Article 9. More Favorable Terms
If the legislation of either Party or obligations under international law existing at present or established hereafter between the Parties in addition to this Agreement contain regulation, whether general or specific, entitling investments by investors of the other Party to a treatment more favorable than that provided for by this Agreement, such regulation shall prevail over this Agreement to the extent that it is more favorable.
Article 10. Consultations and Information Exchange
Representatives of the Contracting Parties shall, when ever necessary, hold consultation on any matter affecting the valuation and implementation of this Agreement.

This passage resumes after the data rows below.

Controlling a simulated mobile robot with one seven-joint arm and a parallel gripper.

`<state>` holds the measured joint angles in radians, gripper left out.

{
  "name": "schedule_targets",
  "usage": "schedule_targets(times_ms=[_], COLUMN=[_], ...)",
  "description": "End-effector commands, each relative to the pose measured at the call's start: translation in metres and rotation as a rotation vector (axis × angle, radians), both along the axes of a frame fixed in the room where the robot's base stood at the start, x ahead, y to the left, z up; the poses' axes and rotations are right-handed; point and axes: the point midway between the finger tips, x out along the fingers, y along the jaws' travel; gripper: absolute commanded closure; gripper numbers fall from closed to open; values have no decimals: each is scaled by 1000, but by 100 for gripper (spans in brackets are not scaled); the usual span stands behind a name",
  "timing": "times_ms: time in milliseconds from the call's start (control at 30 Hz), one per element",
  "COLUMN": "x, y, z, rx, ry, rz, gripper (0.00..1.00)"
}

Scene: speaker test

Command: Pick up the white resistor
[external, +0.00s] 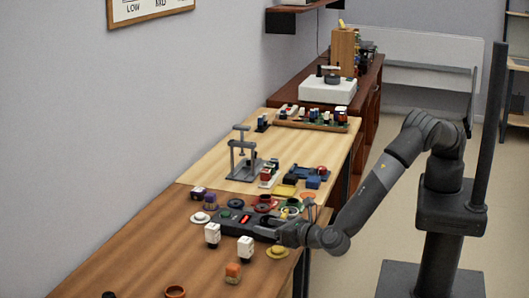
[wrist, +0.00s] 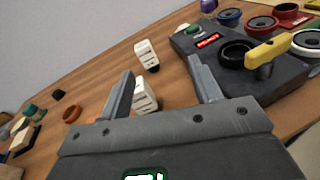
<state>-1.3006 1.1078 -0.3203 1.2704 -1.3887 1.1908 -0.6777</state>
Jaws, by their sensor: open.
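Two white blocks with dark marks, either of which may be the white resistor, stand on the brown table. The nearer one (external: 245,249) also shows in the wrist view (wrist: 145,97), seen between my fingers and partly hidden by the left finger. The farther one (external: 212,234) appears beyond the fingertips in the wrist view (wrist: 146,52). My gripper (external: 281,234) is beside the dark tester, right of both blocks. In the wrist view my gripper (wrist: 160,70) is open, with its fingers apart and neither visibly closed on a block.
A dark tester (wrist: 190,42) with a red display and several round parts lies right of the blocks. A yellow-handled part (wrist: 270,50) rises from it. An orange piece (external: 233,270) and a reddish ring (external: 175,292) lie nearer the front.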

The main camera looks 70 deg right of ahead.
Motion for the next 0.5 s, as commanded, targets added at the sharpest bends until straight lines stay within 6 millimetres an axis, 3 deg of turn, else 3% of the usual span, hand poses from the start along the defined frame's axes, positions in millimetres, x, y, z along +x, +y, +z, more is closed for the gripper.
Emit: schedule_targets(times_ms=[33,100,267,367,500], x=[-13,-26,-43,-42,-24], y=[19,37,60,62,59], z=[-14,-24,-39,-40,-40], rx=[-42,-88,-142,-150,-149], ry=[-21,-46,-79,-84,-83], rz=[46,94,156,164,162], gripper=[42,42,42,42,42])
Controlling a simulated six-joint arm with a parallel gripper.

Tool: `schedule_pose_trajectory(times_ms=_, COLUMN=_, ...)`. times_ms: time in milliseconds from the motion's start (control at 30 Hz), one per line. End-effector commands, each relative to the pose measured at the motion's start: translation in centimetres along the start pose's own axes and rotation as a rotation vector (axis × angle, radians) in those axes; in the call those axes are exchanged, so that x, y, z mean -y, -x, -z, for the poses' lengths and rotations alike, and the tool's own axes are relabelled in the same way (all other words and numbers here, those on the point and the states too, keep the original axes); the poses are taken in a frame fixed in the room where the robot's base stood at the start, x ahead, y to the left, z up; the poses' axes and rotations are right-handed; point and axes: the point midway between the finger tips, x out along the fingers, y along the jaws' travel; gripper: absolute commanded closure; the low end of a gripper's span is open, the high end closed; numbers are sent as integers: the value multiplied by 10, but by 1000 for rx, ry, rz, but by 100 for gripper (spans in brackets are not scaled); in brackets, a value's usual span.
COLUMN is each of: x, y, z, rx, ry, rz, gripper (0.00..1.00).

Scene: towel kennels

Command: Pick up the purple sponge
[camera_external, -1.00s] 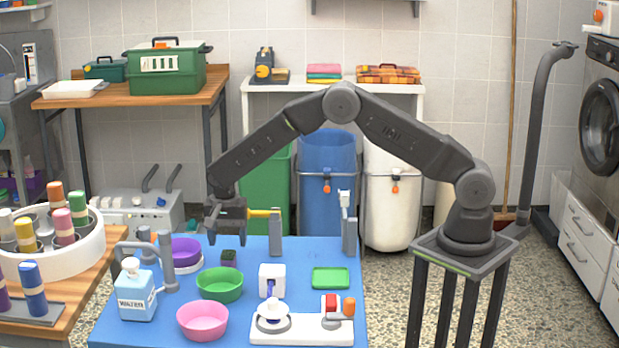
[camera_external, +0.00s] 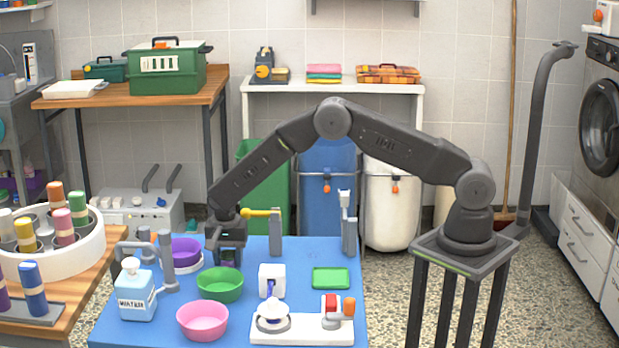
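I cannot make out a clear purple sponge. A purple bowl (camera_external: 186,248) stands on the blue table, and a small purple piece (camera_external: 269,289) shows at the front of a white box-shaped holder (camera_external: 272,272); I cannot tell what that piece is. My gripper (camera_external: 227,259) points down, low over the table, right of the purple bowl and just behind the green bowl (camera_external: 219,284). It covers the spot where a small dark block stood. Its dark fingers blend with that spot, so I cannot tell whether they touch or hold anything.
Near my gripper are a grey curved stand (camera_external: 165,260), a soap bottle (camera_external: 136,292), a pink bowl (camera_external: 202,320) and a yellow-armed post (camera_external: 275,233). A white base with a red part (camera_external: 302,330) is at front right. A green tray (camera_external: 331,278) lies flat, with bare table around it.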

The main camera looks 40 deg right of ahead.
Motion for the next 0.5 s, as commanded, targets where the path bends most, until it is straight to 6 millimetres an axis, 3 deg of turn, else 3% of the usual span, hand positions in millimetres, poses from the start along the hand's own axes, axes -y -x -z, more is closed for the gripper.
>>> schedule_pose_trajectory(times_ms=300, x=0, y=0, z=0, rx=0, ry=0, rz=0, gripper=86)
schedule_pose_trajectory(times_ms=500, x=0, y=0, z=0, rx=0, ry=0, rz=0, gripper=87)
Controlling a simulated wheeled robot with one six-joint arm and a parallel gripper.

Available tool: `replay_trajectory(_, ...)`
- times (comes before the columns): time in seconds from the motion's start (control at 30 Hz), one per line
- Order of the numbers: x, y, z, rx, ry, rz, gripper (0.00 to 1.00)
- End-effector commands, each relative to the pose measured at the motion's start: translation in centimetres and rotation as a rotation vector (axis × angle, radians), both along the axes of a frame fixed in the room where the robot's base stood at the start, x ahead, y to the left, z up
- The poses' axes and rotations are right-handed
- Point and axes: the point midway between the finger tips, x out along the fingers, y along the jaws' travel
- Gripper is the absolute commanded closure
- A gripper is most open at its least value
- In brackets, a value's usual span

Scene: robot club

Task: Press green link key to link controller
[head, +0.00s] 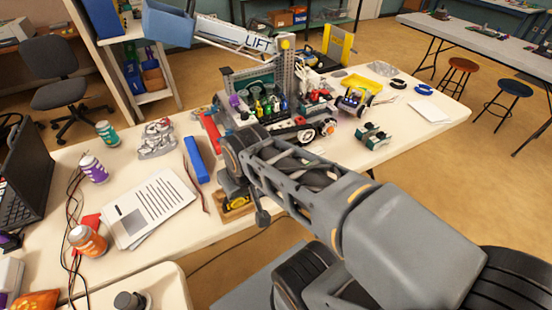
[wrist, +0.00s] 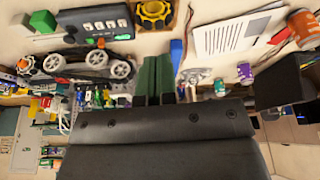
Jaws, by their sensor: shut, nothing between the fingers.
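In the wrist view a dark controller panel (wrist: 95,22) with a row of pale keys lies at the top, left of my gripper. A small green spot (wrist: 89,41) shows on its lower edge; I cannot tell whether it is the link key. A separate green block (wrist: 42,21) lies left of the panel. My gripper (wrist: 156,58) is shut and empty, its two dark green fingers side by side, apart from the panel in the picture. In the head view my arm hides the fingertips, and I cannot make out the panel there.
In the head view, papers (head: 150,208), a blue bar (head: 196,160) and several cans share the table (head: 66,268). A large built model (head: 262,90) stands behind my arm.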

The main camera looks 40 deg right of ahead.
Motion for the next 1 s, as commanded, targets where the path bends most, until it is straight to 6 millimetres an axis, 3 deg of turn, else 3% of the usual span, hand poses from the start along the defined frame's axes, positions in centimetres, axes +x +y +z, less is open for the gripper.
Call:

On the request of one Party, the other Contracting Party is obliged to offer all the information on laws, provisions, decision, administrative practices, procedures and politics-the application of which will affect investments relating with this agreement.
Article 11. Application
This Agreement shall apply to investments made in accordance with laws and regulations of a Party in the territory of the other Contracting Party since the entrance into force of this Agreement.
Article 12. Entry Into Force
This Agreement shall enter into force the date on which the Contracting Parties inform in a written form each other for the condition fulfillment of the entrance into force of this Agreement.
Article 13. Termination and Duration of this Agreement
1. This agreement shall be extended tacitly for periods of 10 years from the day it entered into force and it will continue to be into force for a period or some, each Contracting Party reserving the right to terminate the Agreement upon notice of at least 1 year before the date of expiry of the current period of validity, each Party inform in a written form the other Contracting Party for the conclusion of this Agreement.
2. In respect of investments made prior to the date of the termination of this Agreement the foregoing Articles shall continue to be effective for a further period of 10 years from that date.
Conclusion
Done, in duplicate in TIRANE, 04.12.1997 in two original texts in Albanian and Macedonian languages all texts being equally authentic.